Published on December 14th, 2019 at 01:30 am

By Malia Reiss

Romantic love is a goal for most people, but with this comes an inevitable power struggle. The classic movie formula is the girl in love with the football player, or the skinny nerd who wants the queen bee. Pop culture features this fantasy desire for the one in power. The “desired” have an air of mystery to them, and they have a strong emotional power over the protagonist, so much that the person becomes the main goal. Maya Angelou is one such “victim,” but her love movie does not quite work out. Maya Angelou is a modern poet, author, songwriter, playwright, producer, director, performer, and civil rights activist.

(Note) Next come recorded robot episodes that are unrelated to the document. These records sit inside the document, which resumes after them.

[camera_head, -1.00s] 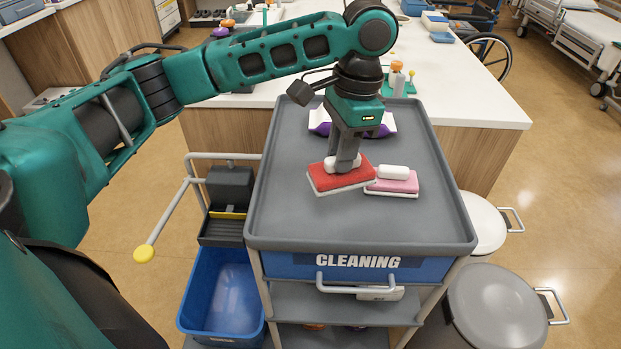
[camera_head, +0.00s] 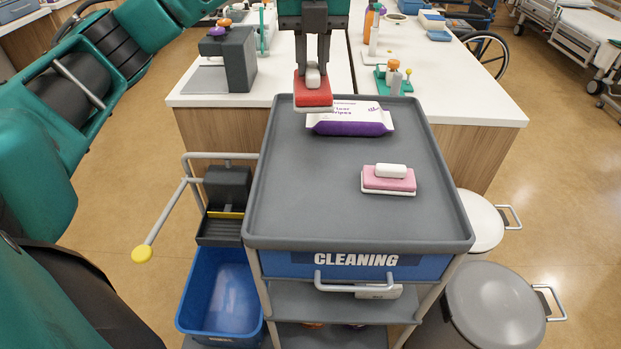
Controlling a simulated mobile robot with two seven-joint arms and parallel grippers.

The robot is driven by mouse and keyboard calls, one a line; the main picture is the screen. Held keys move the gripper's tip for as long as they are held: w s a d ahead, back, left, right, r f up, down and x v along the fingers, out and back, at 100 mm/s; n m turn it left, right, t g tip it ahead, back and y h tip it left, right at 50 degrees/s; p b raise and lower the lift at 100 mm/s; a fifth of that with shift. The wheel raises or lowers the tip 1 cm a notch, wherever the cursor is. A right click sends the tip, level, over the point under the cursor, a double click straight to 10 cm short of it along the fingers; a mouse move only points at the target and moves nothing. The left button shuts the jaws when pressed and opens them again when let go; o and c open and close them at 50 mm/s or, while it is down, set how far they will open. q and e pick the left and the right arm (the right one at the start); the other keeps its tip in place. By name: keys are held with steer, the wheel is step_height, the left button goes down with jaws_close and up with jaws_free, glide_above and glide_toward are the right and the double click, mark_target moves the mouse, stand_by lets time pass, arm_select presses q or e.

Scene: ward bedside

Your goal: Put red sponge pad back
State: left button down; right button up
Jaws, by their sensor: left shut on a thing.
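The red sponge pad (camera_head: 313,95) has a white handle on top and a pale underside. My left gripper (camera_head: 313,72) is shut on its handle and holds it up at the far end of the cleaning cart, in front of the purple-and-white wipes pack (camera_head: 350,118) from this view. The pad covers part of the pack's left end. A pink sponge pad (camera_head: 388,180) with a white handle lies on the right part of the grey cart top (camera_head: 310,200). My right gripper is not in view.
The white counter (camera_head: 455,100) behind the cart carries a dark dispenser (camera_head: 228,58) at left and a green tray with bottles (camera_head: 393,80) at right. Lidded bins (camera_head: 497,310) stand at right. The cart top's left and front are clear.

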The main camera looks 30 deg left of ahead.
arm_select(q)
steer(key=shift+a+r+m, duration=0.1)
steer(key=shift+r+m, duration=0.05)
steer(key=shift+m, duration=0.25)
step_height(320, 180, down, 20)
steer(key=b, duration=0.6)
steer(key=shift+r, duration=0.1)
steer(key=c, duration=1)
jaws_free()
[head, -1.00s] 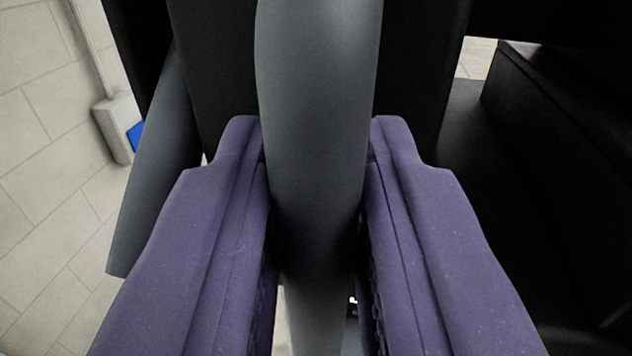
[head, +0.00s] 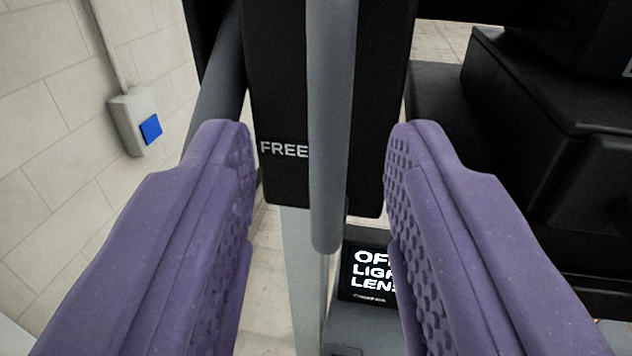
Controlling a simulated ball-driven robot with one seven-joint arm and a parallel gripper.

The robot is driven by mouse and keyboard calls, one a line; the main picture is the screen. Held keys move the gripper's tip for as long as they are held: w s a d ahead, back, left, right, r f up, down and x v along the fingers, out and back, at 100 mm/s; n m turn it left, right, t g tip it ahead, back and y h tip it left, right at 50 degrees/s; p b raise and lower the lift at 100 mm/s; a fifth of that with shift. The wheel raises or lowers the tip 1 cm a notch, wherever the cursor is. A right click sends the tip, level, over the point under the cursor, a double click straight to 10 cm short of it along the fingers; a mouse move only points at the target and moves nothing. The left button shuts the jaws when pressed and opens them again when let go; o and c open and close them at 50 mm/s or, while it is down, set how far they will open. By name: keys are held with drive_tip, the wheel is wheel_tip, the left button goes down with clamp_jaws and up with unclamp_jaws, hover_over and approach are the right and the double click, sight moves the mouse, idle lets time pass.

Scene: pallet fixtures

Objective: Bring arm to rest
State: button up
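My gripper (head: 320,130) shows its two purple padded fingers, one on each side of the view. They stand wide apart, with ribbed inner faces showing, and hold nothing. A grey rounded bar (head: 331,215) hangs upright between the fingers and beyond them, with clear gaps on both sides. Behind it is a black panel (head: 278,190) with the white word "FREE", partly covered by the bar. My arm itself is not clearly seen.
A dark screen (head: 368,275) with white text, partly hidden by the right finger, sits below the panel. Black boxy equipment (head: 560,110) fills the right side. A tiled wall at left carries a grey box with a blue square (head: 151,128). A slanted grey bar (head: 212,105) is near the left finger.

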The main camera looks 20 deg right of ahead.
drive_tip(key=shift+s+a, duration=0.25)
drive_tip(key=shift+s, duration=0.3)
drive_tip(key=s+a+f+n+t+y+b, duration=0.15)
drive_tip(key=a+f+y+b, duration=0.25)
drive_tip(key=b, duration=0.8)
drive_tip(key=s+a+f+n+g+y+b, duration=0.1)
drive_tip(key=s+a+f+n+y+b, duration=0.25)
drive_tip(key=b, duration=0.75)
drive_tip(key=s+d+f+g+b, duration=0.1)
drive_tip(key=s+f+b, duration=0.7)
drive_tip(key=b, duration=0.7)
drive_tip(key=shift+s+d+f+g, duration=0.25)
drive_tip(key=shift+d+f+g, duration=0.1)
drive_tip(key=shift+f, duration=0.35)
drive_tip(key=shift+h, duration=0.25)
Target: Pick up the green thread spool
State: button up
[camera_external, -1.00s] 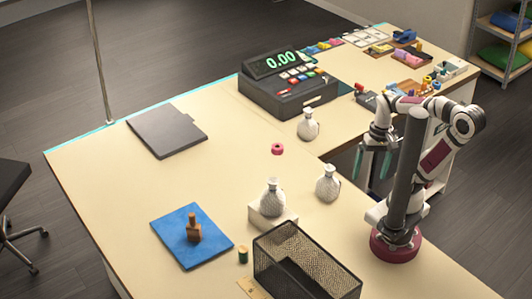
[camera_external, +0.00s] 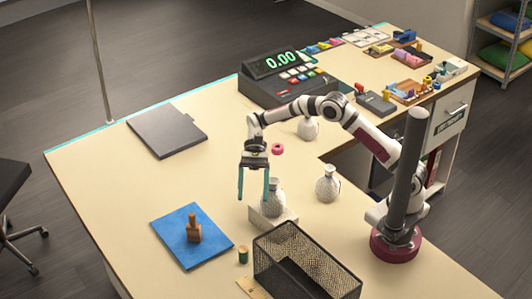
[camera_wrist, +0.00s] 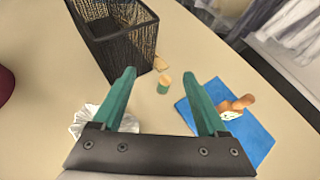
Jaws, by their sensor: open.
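The green thread spool (camera_external: 243,254) stands upright on the table, between the blue mat and the black mesh basket. In the wrist view the spool (camera_wrist: 163,83) shows ahead of my fingertips, roughly between them, with a pale top and green side. My gripper (camera_external: 254,198) is open and empty, fingers pointing down, above the table and behind the spool in the external view. In the wrist view my gripper (camera_wrist: 165,74) shows two teal fingers spread wide. Nothing is between them at their tips except the view of the table and spool.
A black mesh basket (camera_external: 305,262) stands right of the spool. A blue mat (camera_external: 175,232) with a wooden stamp-like object (camera_external: 194,229) lies to its left. A white vase (camera_external: 272,197) on a pale block (camera_external: 262,221) is close beside my gripper. Another vase (camera_external: 327,184) stands farther right.

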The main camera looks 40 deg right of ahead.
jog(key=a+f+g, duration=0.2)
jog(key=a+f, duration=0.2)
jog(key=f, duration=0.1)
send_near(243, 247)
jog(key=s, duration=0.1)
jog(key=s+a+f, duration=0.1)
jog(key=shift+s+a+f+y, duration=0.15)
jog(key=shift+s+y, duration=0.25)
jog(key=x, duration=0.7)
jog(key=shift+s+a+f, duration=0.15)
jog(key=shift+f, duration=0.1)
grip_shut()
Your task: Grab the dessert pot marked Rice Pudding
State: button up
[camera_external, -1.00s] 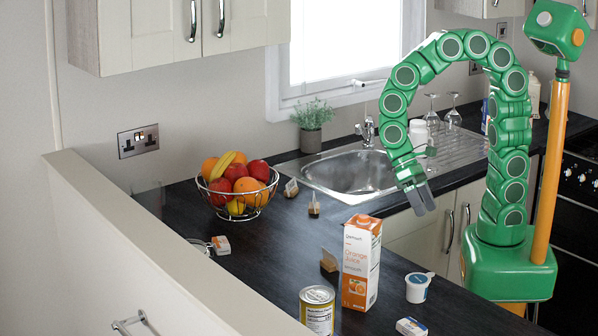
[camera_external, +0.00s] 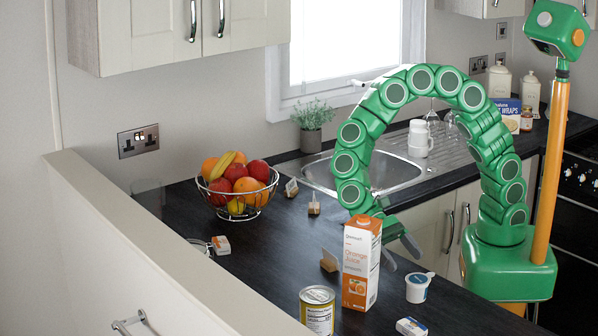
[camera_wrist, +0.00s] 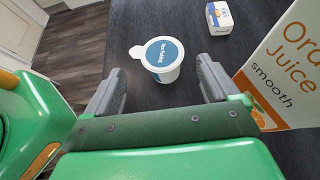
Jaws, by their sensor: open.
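The dessert pot (camera_external: 418,288) is a small white cup with a blue label, standing upright on the dark worktop, right of the juice carton. In the wrist view, the pot (camera_wrist: 163,58) shows its lid with a blue disc that appears to read Rice Pudding and a tab at the left. My gripper (camera_wrist: 160,85) is open and empty, its two grey fingers pointing toward the pot, which lies just beyond and between their tips. In the external view, my gripper (camera_external: 402,254) is above the worktop behind the carton, partly hidden by it.
The orange juice carton (camera_external: 361,265) stands close to the right finger in the wrist view. A tin (camera_external: 317,311), a fruit bowl (camera_external: 237,199) and a sink (camera_external: 366,176) are farther left or behind.

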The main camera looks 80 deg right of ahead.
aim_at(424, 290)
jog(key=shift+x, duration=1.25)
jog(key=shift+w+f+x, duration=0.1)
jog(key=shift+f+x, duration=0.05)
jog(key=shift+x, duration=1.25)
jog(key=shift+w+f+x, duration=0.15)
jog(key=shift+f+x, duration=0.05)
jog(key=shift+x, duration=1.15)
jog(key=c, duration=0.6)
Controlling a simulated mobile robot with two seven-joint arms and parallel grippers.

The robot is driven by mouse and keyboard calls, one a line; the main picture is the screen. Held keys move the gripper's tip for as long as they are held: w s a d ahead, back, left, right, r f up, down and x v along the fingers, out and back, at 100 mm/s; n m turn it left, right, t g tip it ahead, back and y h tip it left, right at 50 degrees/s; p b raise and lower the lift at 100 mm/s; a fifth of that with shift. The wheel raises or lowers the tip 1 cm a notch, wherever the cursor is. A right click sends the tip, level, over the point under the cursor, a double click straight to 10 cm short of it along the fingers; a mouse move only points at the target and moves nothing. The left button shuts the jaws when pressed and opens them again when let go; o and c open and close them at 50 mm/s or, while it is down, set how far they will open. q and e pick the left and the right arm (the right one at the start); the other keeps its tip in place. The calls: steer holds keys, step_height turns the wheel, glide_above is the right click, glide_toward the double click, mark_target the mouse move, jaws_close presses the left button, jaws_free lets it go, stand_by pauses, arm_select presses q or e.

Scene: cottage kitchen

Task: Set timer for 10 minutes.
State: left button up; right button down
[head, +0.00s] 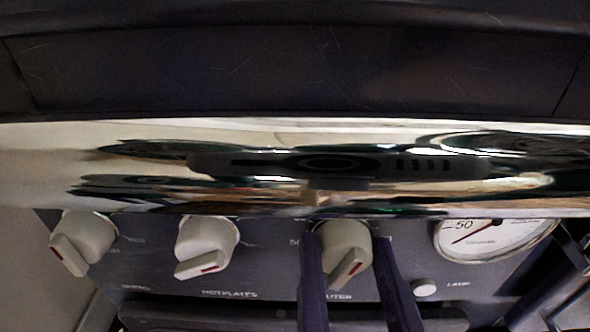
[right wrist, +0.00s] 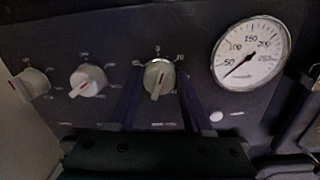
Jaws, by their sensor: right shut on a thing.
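A cream knob (head: 345,252) with a red mark is the rightmost of three on the dark control panel. My right gripper (head: 352,250) has one dark finger on each side of it and is shut on it. In the right wrist view the same knob (right wrist: 159,78) stands between the fingers (right wrist: 158,92), with small marks around it. Its red mark points down and slightly to one side. The lettering under it is partly hidden by the fingers. My left gripper is not in view.
Two more cream knobs, the middle one (head: 206,246) and the left one (head: 82,243), are on the panel. A round dial gauge (head: 495,236) and a small white button (head: 425,288) are to the right. A shiny rail (head: 250,170) runs above the panel.

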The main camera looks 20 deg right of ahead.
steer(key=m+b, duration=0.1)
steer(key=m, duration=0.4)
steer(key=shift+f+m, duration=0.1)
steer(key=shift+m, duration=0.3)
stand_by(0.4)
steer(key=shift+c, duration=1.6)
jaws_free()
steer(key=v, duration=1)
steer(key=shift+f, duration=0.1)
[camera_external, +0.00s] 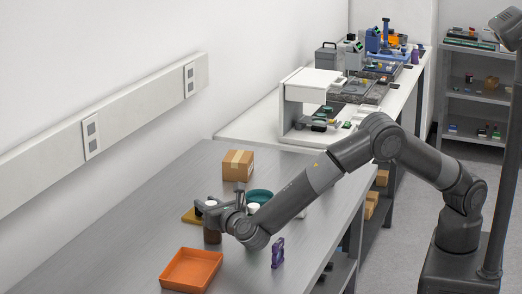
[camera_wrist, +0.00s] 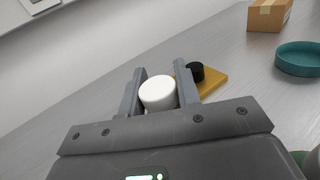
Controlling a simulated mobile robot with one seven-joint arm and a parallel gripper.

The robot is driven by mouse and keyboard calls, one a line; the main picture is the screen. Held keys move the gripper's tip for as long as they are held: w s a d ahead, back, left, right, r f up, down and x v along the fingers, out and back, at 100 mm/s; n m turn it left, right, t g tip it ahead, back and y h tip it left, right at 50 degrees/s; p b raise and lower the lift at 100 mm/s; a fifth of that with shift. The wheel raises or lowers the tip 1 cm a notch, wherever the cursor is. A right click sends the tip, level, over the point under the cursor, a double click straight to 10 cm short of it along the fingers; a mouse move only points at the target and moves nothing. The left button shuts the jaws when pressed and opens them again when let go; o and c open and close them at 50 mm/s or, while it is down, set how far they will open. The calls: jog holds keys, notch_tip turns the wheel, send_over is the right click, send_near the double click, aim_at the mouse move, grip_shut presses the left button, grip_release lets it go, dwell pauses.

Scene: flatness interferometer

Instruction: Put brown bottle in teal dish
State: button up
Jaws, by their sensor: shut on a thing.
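The brown bottle (camera_external: 212,234) is upright over the grey table, with its white cap (camera_wrist: 158,94) between my fingers. My gripper (camera_external: 214,207) is shut on it; the fingers (camera_wrist: 159,92) stand on both sides of the cap in the wrist view. I cannot tell whether the bottle's base touches the table. The teal dish (camera_external: 260,195) sits on the table behind and to the right of my gripper, partly hidden by my arm. It also shows in the wrist view (camera_wrist: 300,60) at the right edge, and it looks empty there.
A yellow-brown block (camera_wrist: 212,82) with a black round thing (camera_wrist: 196,72) lies beyond the bottle. A cardboard box (camera_external: 238,166) stands behind the dish. A white-topped thing (camera_external: 253,208) is near the dish. An orange tray (camera_external: 191,269) and purple object (camera_external: 277,252) are nearer the front.

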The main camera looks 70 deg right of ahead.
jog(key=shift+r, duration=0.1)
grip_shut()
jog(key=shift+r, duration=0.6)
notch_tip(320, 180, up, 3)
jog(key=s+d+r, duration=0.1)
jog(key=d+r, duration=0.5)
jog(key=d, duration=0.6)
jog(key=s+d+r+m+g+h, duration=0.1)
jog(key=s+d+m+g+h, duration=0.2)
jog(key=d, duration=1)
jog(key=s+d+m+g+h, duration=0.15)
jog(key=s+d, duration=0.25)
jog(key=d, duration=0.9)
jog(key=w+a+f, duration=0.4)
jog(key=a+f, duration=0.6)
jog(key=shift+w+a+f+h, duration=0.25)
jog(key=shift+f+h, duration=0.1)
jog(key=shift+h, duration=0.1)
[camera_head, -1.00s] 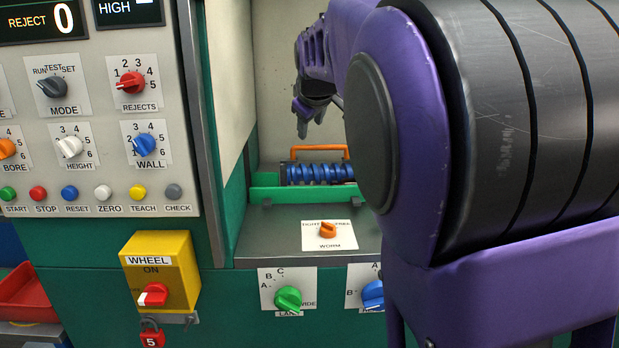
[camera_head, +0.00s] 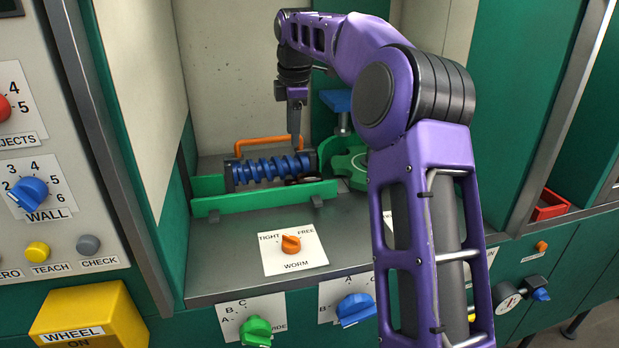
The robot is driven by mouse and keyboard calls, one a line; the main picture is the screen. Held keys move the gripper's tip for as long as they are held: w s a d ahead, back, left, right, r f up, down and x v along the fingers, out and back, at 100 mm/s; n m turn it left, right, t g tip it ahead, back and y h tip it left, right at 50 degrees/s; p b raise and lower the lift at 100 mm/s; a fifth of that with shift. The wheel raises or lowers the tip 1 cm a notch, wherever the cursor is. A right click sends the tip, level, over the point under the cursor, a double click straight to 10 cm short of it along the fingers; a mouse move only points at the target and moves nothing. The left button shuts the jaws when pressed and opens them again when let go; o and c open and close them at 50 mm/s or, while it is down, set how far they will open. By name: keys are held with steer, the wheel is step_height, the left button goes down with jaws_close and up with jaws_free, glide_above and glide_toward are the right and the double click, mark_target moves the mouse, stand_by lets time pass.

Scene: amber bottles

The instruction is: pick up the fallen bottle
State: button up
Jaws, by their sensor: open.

She is a hero to countless due to her perseverance from rising above utmost pain and adversity. Angelou’s pain stemmed through her race, her morals, and her mental health, but one of the most heartbreaking themes of her pain is her struggle with love. With no father figure throughout her entire life, Angelou experienced two failed marriages, and she also became pregnant at 16 with the baby’s father living in denial. Angelou was later conned into prostitution by a temporarily stationed naval officer, who left her as soon as she gave him the money she earned. Even from her childhood, Angelou was raped by her mother’s boyfriend at eight-years-old; this man was murdered for his deeds, but Angelou blamed herself for speaking about the rape, and stopped speaking for almost five years. Through the use of literature and poetry, Angelou was brought back to speech by a woman named Mrs. Flowers. Poetry changed her life, and she used that medium of expression to convey her innermost thoughts and flaws, opening her heart to her readers through her extremely vulnerable poetry. From age 13, Angelou has been able to work through her pain through men with expression through poetry. These poems reveal her private experiences, and confess the power that men have over her, despite her frequent exploitation by men. Angelou’s poems, “They Went Home,” “Men,” and “When You Come,” illustrate this true power of men through a man’s use of manipulation, mysteriousness, and fantasy. Through revealing the pain that men have caused her as they take advantage of her attachment and dependency, her poetry brings insight and inner resolution.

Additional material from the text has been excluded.